Recorded information
◆ ◆ ◆ ◆ ◆

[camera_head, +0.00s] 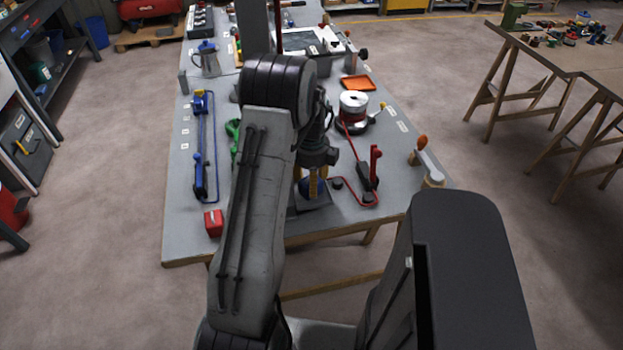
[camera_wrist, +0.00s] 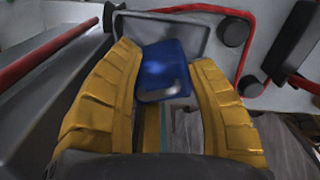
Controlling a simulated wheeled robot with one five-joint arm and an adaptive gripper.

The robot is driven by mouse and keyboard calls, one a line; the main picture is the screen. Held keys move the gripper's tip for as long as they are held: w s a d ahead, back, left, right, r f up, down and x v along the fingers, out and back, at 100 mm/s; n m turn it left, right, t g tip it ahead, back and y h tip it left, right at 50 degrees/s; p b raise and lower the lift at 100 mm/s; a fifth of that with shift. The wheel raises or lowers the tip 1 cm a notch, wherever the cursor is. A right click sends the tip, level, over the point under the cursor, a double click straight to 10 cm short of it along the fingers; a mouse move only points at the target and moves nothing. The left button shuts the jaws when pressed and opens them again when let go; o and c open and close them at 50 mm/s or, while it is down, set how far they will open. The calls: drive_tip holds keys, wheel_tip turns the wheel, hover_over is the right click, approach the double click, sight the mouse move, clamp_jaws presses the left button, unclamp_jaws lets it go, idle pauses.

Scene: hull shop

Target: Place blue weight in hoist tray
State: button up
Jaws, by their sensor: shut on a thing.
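The blue weight (camera_wrist: 163,70) is a small blue block with a pale mark, held between the yellow fingers of my gripper (camera_wrist: 164,90) in the wrist view. In the head view it shows as a bit of blue (camera_head: 312,187) between the fingers, largely hidden by my arm. A shallow grey tray (camera_wrist: 190,22) with a raised rim, which looks like the hoist tray, lies behind the weight in the wrist view. Its edge also shows under my gripper in the head view (camera_head: 322,203). I cannot tell whether the weight touches the tray floor.
A red weight (camera_head: 213,222) stands near the bench's front left. A red bent line (camera_head: 361,204) with a red lever (camera_head: 375,163) is right of the tray. A blue lever and line (camera_head: 200,165) are at left. An orange-handled lever (camera_head: 422,143) stands on the right edge.

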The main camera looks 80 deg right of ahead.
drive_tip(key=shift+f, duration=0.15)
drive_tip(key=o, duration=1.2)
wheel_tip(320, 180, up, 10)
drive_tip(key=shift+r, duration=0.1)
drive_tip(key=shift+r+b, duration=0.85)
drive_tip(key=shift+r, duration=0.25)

◆ ◆ ◆ ◆ ◆

Gather all lines with the string "button" from the data.

The robot is driven by mouse and keyboard calls, one a line; the main picture is the screen. Held keys move the gripper's tip for as long as they are held: w s a d ahead, back, left, right, r f up, down and x v along the fingers, out and back, at 100 mm/s; n m turn it left, right, t g tip it ahead, back and y h tip it left, right at 50 degrees/s; p b raise and lower the lift at 100 mm/s; a fifth of that with shift. The wheel raises or lowers the tip 1 cm a notch, wherever the cursor is. A right click sends the tip, level, over the point under the cursor, a double click straight to 10 cm short of it along the fingers; a mouse move only points at the target and moves nothing. The left button shuts the jaws when pressed and opens them again when let go; o and c open and close them at 50 mm/s or, while it is down, set how far they will open. The calls: drive_tip holds keys, wheel_tip turns the wheel, hover_over is the right click, approach the double click, sight the mouse move, clamp_jaws presses the left button, unclamp_jaws lets it go, idle pauses.
State: button up

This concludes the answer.